WHAT TO PRODUCE
Copy every record below, exactly as written.

═════ ENTRIES SHOWN

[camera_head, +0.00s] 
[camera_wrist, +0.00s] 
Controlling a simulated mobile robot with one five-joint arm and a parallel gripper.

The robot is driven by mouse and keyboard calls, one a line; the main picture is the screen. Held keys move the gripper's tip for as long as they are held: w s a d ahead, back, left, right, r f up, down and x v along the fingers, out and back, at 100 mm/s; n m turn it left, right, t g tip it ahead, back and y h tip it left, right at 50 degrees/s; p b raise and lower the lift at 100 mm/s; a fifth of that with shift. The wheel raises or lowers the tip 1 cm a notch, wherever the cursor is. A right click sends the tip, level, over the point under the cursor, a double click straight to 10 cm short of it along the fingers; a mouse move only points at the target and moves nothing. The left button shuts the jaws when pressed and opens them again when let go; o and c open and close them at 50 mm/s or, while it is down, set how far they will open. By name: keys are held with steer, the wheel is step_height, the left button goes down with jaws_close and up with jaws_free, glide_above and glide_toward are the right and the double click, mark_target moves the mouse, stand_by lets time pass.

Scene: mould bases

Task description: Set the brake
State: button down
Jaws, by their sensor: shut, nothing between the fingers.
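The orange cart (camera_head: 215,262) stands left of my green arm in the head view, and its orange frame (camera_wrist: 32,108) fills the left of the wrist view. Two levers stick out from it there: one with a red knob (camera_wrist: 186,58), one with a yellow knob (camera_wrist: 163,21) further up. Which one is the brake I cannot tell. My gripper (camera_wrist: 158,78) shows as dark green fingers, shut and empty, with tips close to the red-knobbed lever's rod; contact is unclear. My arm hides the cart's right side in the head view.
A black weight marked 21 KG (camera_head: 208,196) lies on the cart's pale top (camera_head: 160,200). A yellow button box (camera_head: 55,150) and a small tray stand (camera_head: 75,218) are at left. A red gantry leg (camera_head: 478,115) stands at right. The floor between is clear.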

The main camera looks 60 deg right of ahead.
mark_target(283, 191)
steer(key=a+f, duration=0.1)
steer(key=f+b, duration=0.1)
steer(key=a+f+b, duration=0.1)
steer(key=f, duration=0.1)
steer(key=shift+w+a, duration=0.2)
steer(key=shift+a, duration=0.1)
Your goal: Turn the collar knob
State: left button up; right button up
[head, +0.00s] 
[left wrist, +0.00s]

══════════

WRITTEN RESPONSE
[camera_head, +0.00s] 
[camera_wrist, +0.00s] 
Controlling a simulated mobile robot with one five-joint arm and a parallel gripper.

The robot is driven by mouse and keyboard calls, one a line; the main picture is the screen. Held keys move the gripper's tip for as long as they are held: w s a d ahead, back, left, right, r f up, down and x v along the fingers, out and back, at 100 mm/s; n m turn it left, right, t g tip it ahead, back and y h tip it left, right at 50 degrees/s; p b raise and lower the lift at 100 mm/s; a fifth of that with shift. The wheel raises or lowers the tip 1 cm a notch, wherever the cursor is. A right click sends the tip, level, over the point under the cursor, a double click straight to 10 cm short of it along the fingers; a mouse move only points at the target and moves nothing. The left button shuts the jaws when pressed and opens them again when let go; o and c open and close them at 50 mm/s or, while it is down, set how far they will open. By name: keys are held with steer, the wheel is step_height, the left button goes down with jaws_close and up with jaws_free, glide_above and glide_toward are the right and the double click, mark_target moves the mouse, stand_by lets time pass.

Scene: mould bases

Task description: Set the brake
State: button down
Jaws, by their sensor: shut, nothing between the fingers.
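The orange cart (camera_head: 215,262) stands left of my green arm in the head view, and its orange frame (camera_wrist: 32,108) fills the left of the wrist view. Two levers stick out from it there: one with a red knob (camera_wrist: 186,58), one with a yellow knob (camera_wrist: 163,21) further up. Which one is the brake I cannot tell. My gripper (camera_wrist: 158,78) shows as dark green fingers, shut and empty, with tips close to the red-knobbed lever's rod; contact is unclear. My arm hides the cart's right side in the head view.
A black weight marked 21 KG (camera_head: 208,196) lies on the cart's pale top (camera_head: 160,200). A yellow button box (camera_head: 55,150) and a small tray stand (camera_head: 75,218) are at left. A red gantry leg (camera_head: 478,115) stands at right. The floor between is clear.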

The main camera looks 60 deg right of ahead.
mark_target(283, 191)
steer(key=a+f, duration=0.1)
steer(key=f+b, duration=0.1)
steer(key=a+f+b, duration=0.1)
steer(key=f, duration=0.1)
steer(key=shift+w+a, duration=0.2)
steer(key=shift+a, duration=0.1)
Your goal: Turn the collar knob
State: left button up; right button up
[head, +0.00s] 
[left wrist, +0.00s]

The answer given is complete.